● TO DO
In the listing below, locate the line containing "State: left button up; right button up" and copy it and every line after it through the end, exactly as written, leaving out any pictures.

____

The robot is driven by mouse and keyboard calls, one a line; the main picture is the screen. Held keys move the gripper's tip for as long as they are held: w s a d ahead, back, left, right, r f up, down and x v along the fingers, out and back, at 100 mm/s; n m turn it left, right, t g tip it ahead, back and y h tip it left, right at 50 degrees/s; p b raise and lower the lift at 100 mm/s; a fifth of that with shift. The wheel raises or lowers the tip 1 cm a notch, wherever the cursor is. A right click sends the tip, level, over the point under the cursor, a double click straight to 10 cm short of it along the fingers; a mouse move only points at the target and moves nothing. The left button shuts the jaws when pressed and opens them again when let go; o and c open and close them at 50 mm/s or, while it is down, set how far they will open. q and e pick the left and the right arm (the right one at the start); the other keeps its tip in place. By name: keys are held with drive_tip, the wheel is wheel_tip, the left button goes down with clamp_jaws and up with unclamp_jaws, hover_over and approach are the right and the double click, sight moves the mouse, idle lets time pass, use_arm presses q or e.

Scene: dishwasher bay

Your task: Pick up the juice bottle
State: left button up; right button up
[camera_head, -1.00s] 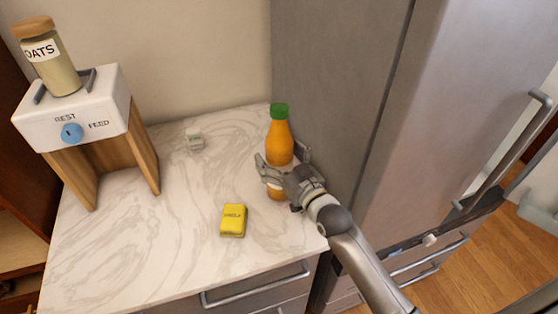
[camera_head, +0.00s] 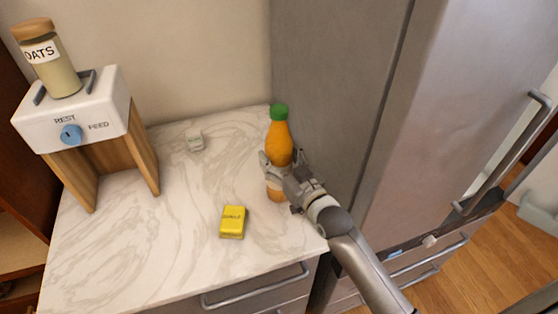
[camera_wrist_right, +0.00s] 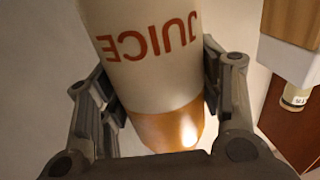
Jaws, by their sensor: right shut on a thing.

____

● REPLY
State: left button up; right button up
[camera_head, -1.00s] 
[camera_head, +0.00s] 
[camera_wrist_right, +0.00s] 
Jaws, by their sensor: right shut on a thing.

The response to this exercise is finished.